As Cities Grow and the Climate Changes, New 21st Century Risks Emerge Pr. Deborah Balk
Prof. Deborah Balk, of the City University of New York’s Institute for Demographic Research and the Baruch School of Public Affairs, and her colleague, Prof. Mark Montgomery, of the Population Council, are taking a novel approach to the problem. They are adding spatial information to the field by combining satellite images with social science and demographic data (such as those from censuses and surveys). This will allow them to identify how manyurban dwellers live at risk from climate change; where, precisely, they are; and how this is likely to evolve.
For instance, in her earlier work (with colleagues at the International Institute for the Environment and Development and Columbia University), Prof. Balk found that cities are disproportionately located in coastal regions, even in big countries like the United States. Within coastal cities throughout the world, people tend to live in lower-lying areas, too. While such large-scale observations have been established, it is still uncertain how large cities differ from mid-sized cities; little is known about those with populations under half a million.
Prof. Balk and Montgomery’s current research is not only an assessment of where people are now, but an effort to predict where they will be in the future, as climate change progresses. They are examining how cities grow, considering not only the basic equation for natural increase (fertility minus mortality), but also migration. Until now, both episodic and long-term migration—a factor well understood in national population accounting, in large part because the migration is international—have been neglected as a source of city-level population growth. This is partly because migration that is largely internal to a given country is much harder to measure.
Getting City-Specific, When Social Science and Satellites Meet
To address these gaps in the current knowledge, Prof. Balk is taking the new approach of combining multiple sources of data that inform the question of where, how, and how fast urbanization is happening around the world, in cities of different sizes. Most often, researchers in the field remain within their own specialty; to achieve this novel combination, she is integrating existing tools from multiple specialties. The data she uses include different kinds of satellite imagery, like nighttime light datasets for a broad view, or the new Global Human Settlement Layer (classified images of built-up areas versus land cover); census or survey data on populations; and climate factors. She starts by spatializing the demographic and social science data (which tend to reported at many different levels such as province, county over time and place), and overlays and refines it with spatial information about the built (or likely urban) environment (which are consistently reported) in order to create a spatial rendering of cities of all size from small towns to large urban agglomerations; where possible, these data are compiled for several time points in order to evaluate change in urban areas over the past few decades.Once these data are spatially consistent, information about climate or environmental characteristics may also be summarized.

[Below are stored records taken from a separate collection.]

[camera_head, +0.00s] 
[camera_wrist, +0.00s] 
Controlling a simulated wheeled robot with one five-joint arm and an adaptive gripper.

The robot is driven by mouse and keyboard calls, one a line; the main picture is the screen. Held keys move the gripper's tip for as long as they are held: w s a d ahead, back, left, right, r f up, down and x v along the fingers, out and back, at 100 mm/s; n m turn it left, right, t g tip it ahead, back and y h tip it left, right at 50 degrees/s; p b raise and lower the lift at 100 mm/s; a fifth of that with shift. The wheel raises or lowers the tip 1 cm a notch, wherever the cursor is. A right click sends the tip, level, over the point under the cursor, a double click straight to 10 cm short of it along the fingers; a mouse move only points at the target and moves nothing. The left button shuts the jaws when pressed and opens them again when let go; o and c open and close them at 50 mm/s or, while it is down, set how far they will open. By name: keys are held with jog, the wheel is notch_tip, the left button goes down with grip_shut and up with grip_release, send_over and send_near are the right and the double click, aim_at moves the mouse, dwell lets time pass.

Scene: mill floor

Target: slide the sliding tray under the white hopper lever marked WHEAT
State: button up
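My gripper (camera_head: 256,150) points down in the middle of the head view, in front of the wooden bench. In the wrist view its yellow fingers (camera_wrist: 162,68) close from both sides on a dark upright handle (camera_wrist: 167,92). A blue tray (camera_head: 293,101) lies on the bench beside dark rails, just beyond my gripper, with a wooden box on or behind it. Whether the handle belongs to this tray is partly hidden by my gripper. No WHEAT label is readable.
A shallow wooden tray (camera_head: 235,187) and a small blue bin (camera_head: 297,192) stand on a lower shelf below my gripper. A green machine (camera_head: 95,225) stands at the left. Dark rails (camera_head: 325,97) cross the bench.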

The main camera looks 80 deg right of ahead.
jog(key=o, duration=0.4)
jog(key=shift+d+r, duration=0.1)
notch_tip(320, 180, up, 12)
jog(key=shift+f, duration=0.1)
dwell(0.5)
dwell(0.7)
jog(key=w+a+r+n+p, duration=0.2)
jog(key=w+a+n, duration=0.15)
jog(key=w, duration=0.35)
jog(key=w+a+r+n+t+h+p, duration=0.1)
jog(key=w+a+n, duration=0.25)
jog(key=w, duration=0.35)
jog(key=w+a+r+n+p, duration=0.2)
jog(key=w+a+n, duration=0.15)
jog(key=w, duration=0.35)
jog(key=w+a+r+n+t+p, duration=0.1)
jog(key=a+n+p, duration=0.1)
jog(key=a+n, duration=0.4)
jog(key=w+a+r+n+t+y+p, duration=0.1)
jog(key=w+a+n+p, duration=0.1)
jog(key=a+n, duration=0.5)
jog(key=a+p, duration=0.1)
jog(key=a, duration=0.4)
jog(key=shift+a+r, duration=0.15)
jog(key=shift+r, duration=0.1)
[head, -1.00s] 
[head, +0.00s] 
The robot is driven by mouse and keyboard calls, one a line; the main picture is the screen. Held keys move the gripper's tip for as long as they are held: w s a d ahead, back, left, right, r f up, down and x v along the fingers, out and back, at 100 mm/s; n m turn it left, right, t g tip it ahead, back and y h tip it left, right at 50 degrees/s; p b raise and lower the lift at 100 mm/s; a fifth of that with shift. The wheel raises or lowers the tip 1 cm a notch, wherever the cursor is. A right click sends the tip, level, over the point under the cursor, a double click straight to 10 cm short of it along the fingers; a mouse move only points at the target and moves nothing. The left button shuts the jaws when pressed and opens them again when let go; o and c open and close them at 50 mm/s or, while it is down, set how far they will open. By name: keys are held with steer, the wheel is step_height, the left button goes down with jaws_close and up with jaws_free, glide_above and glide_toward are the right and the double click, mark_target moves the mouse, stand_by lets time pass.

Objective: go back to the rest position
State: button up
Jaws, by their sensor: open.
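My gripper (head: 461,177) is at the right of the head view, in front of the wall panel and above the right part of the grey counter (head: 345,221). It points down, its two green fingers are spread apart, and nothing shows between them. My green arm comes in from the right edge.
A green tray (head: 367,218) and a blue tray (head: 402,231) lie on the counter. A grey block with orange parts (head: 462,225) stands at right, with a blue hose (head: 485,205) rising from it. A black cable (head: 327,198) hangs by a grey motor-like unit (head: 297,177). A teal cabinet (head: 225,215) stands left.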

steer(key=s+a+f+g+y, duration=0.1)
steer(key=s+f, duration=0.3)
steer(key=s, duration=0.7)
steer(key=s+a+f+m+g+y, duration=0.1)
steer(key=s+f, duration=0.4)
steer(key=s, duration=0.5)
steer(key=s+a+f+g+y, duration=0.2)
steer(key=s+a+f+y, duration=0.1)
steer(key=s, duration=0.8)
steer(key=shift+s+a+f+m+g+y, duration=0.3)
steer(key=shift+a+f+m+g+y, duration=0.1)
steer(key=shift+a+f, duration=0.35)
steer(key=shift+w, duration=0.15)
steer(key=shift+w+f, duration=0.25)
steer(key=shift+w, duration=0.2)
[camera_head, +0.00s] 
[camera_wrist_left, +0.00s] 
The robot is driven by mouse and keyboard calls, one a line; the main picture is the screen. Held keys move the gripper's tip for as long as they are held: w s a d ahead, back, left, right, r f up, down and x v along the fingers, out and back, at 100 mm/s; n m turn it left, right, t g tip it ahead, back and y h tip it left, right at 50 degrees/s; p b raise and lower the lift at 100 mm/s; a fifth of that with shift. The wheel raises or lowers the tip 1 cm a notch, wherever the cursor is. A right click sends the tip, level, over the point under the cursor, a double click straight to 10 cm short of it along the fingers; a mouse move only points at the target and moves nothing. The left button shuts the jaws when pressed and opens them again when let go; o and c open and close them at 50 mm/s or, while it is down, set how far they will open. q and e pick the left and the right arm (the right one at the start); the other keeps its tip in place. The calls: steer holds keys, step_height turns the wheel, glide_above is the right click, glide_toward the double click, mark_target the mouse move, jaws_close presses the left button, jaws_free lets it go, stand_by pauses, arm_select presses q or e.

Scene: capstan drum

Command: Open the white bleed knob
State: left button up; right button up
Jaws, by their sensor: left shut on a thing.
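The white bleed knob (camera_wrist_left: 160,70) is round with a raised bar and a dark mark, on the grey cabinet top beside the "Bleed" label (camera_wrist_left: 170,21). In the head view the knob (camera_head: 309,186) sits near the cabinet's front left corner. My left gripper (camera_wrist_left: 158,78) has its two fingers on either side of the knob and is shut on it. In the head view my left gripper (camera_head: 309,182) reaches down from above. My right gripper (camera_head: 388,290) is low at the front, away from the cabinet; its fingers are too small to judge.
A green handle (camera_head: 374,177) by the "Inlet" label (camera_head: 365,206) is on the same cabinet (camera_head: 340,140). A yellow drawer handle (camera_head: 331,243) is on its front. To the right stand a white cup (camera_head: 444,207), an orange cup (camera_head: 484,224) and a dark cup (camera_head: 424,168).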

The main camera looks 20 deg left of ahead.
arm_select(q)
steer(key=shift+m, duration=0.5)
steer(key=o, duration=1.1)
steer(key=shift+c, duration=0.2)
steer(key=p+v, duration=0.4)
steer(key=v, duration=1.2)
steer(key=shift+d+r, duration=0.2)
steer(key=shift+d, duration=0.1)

With the summary statistics produced from this technique, Prof. Balk has been able to draw conclusions about factors like the fraction of a coastal city’s population living within a strip called the Low-Elevation Coastal Zone and exposed to related climate change risk. Her results show that, overall, 360 million urban dwellers around the world—one out of every eight—live in this zone, the large majority of which (240 million people) are in Asia. This kind of information is essential for governments and policy makers on climate mitigation and adaptation, and this new class of methods is slowly becoming an important part of the research tools used by those studying economic development, urbanization and related subjects.
Until now, most research on urbanization has looked at these issues on a large scale, not in a city-specific way. Climate modelers, for example, have traditionally considered only what fraction of the world is urban. Today, this is changing in their community, as they become increasingly concerned about climate impacts and knowing which cities will be hardest hit by sea-level rise or temperature increases. Those questions cannot be addressed by a model that looks only at the global scale. With its strong focus on cities in the developing world that the AXA Outlook Award allowed her to maintain, Prof. Balk’s research is very well placed to contribute to this shift in the research field.
An important step in that transition will be educating future analysts and policy makers. Prof. Balk has been able to take on and train students and junior researchers in the context of her AXA project, helping to make a new generation aware of the research issues for which she earned the Award. This is especially important for interdisciplinary work of this kind, because training for that usually takes place outside of the classroom.
A Piece of the Adaptation Puzzle
Deborah Balk’s work contributes a piece of the puzzle in the much larger effort of groups like the Intergovernmental Panel on Climate Change (IPCC). Her research was used in their Fourth Assessment Report, in reference to a database that she created on low-lying coastal urban dwellers facing risks from the sea. Her current AXA-supported studies build on this previous work, all of which helps provide the hard numbers that move abstractions into practical measures. She notes that the IPCC’s Fifth Assessment took a much more urban focus, and expects the Sixth to contain even more areas where her work may again come into play.
Prof. Balk’s goal for her research is “to get tools and data into poor countries’ hands.” The practical knowledge she can obtain from her novel methods integrating multiple data types includes information like where most Asian cities are really situated, the percent of their population in the low-elevation coastal zone, the population density in the highest-risk zones and the percent living in poverty. These sorts of very specific, local results will be essential for preparing cities to adapt to climate change and other environmental disasters. Vulnerability is not uniform within a city or between urban areas, Prof. Balk has found. City and regional planners and decision makers will need her detailed findings to know when and where to act, for the best possible adaptation to future climate challenges.